Provided data:
■ ■ ■ ■

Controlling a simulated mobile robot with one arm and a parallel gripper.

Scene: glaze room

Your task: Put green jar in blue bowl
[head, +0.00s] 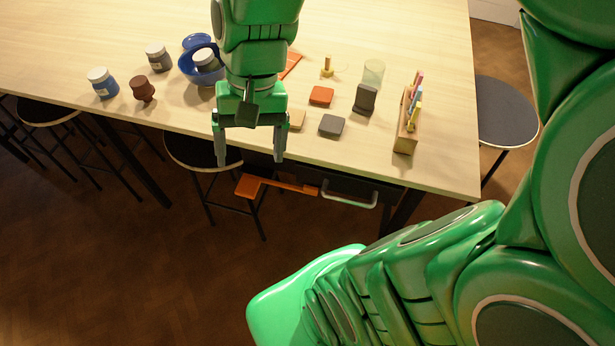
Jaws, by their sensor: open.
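The blue bowl (187,68) stands on the table, left of my gripper, and is partly hidden behind my arm. A white-lidded jar (205,58) sits inside the bowl; its body looks grey-green, and I cannot tell its colour surely. Another white-lidded jar (157,56) with a dark grey-looking body stands upright to the left of the bowl. No jar looks clearly green. My gripper (249,158) is open and empty, fingers pointing down, apart from the bowl and jars, around the table's front edge in the picture.
A blue jar (104,86) and a brown goblet-like piece (143,91) stand at left. A blue disc (197,41) lies behind the bowl. Tiles (321,95), a dark stand (365,100), a clear glass (373,72) and a wooden rack (405,138) are at right. Stools (505,112) surround the table (90,30).

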■ ■ ■ ■

Job: Reproduce the material in its entirety and word for word, without the pictures.

Task response:
Controlling a simulated mobile robot with one arm and a parallel gripper.

Scene: glaze room

Your task: Put green jar in blue bowl
[head, +0.00s] 
Jaws, by their sensor: open.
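The blue bowl (187,68) stands on the table, left of my gripper, and is partly hidden behind my arm. A white-lidded jar (205,58) sits inside the bowl; its body looks grey-green, and I cannot tell its colour surely. Another white-lidded jar (157,56) with a dark grey-looking body stands upright to the left of the bowl. No jar looks clearly green. My gripper (249,158) is open and empty, fingers pointing down, apart from the bowl and jars, around the table's front edge in the picture.
A blue jar (104,86) and a brown goblet-like piece (143,91) stand at left. A blue disc (197,41) lies behind the bowl. Tiles (321,95), a dark stand (365,100), a clear glass (373,72) and a wooden rack (405,138) are at right. Stools (505,112) surround the table (90,30).

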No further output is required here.